=== REQUIREMENT ===
Write out the material again word for word, dropping any images it holds.

[Start of SOURCE EXCERPT]

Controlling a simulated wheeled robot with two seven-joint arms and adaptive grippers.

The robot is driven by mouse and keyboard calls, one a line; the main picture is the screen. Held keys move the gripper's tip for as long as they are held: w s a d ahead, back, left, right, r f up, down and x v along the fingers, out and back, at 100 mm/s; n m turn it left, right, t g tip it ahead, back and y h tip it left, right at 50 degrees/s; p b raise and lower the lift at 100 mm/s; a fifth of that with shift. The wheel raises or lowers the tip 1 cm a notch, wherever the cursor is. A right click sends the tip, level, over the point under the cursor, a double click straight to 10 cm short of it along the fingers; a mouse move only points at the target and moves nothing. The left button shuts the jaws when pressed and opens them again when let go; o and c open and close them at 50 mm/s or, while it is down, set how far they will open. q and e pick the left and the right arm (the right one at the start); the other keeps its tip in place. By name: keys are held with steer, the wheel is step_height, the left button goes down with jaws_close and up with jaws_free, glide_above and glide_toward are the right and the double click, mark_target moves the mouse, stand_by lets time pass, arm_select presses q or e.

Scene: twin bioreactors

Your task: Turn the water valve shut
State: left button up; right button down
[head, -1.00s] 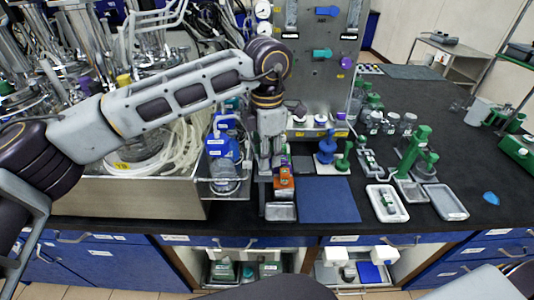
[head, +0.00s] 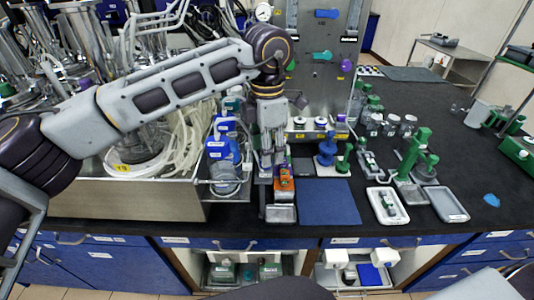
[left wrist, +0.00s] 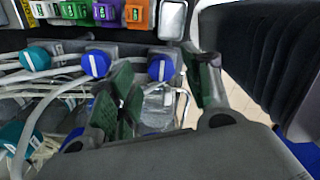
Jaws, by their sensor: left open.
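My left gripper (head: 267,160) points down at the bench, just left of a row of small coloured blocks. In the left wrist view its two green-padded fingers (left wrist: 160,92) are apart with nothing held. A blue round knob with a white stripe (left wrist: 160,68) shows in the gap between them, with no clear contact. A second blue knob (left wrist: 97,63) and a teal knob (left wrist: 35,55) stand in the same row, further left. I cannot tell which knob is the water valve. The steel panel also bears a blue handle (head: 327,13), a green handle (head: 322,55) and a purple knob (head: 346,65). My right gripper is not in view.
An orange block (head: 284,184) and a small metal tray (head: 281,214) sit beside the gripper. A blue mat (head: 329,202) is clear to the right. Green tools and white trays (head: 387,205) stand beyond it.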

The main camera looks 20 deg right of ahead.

[End of SOURCE EXCERPT]

=== WRITTEN RESPONSE ===
Controlling a simulated wheeled robot with two seven-joint arms and adaptive grippers.

The robot is driven by mouse and keyboard calls, one a line; the main picture is the screen. Held keys move the gripper's tip for as long as they are held: w s a d ahead, back, left, right, r f up, down and x v along the fingers, out and back, at 100 mm/s; n m turn it left, right, t g tip it ahead, back and y h tip it left, right at 50 degrees/s; p b raise and lower the lift at 100 mm/s; a fifth of that with shift. The wheel raises or lowers the tip 1 cm a notch, wherever the cursor is. A right click sends the tip, level, over the point under the cursor, a double click straight to 10 cm short of it along the fingers; a mouse move only points at the target and moves nothing. The left button shuts the jaws when pressed and opens them again when let go; o and c open and close them at 50 mm/s or, while it is down, set how far they will open. q and e pick the left and the right arm (the right one at the start); the other keeps its tip in place. By name: keys are held with steer, the wheel is step_height, the left button goes down with jaws_close and up with jaws_free, glide_above and glide_toward are the right and the double click, mark_target moves the mouse, stand_by lets time pass, arm_select presses q or e.

Scene: twin bioreactors

Your task: Turn the water valve shut
State: left button up; right button down
[head, -1.00s] 
[head, +0.00s] 
[left wrist, +0.00s] 
Jaws, by their sensor: left open.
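My left gripper (head: 267,160) points down at the bench, just left of a row of small coloured blocks. In the left wrist view its two green-padded fingers (left wrist: 160,92) are apart with nothing held. A blue round knob with a white stripe (left wrist: 160,68) shows in the gap between them, with no clear contact. A second blue knob (left wrist: 97,63) and a teal knob (left wrist: 35,55) stand in the same row, further left. I cannot tell which knob is the water valve. The steel panel also bears a blue handle (head: 327,13), a green handle (head: 322,55) and a purple knob (head: 346,65). My right gripper is not in view.
An orange block (head: 284,184) and a small metal tray (head: 281,214) sit beside the gripper. A blue mat (head: 329,202) is clear to the right. Green tools and white trays (head: 387,205) stand beyond it.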

The main camera looks 20 deg right of ahead.

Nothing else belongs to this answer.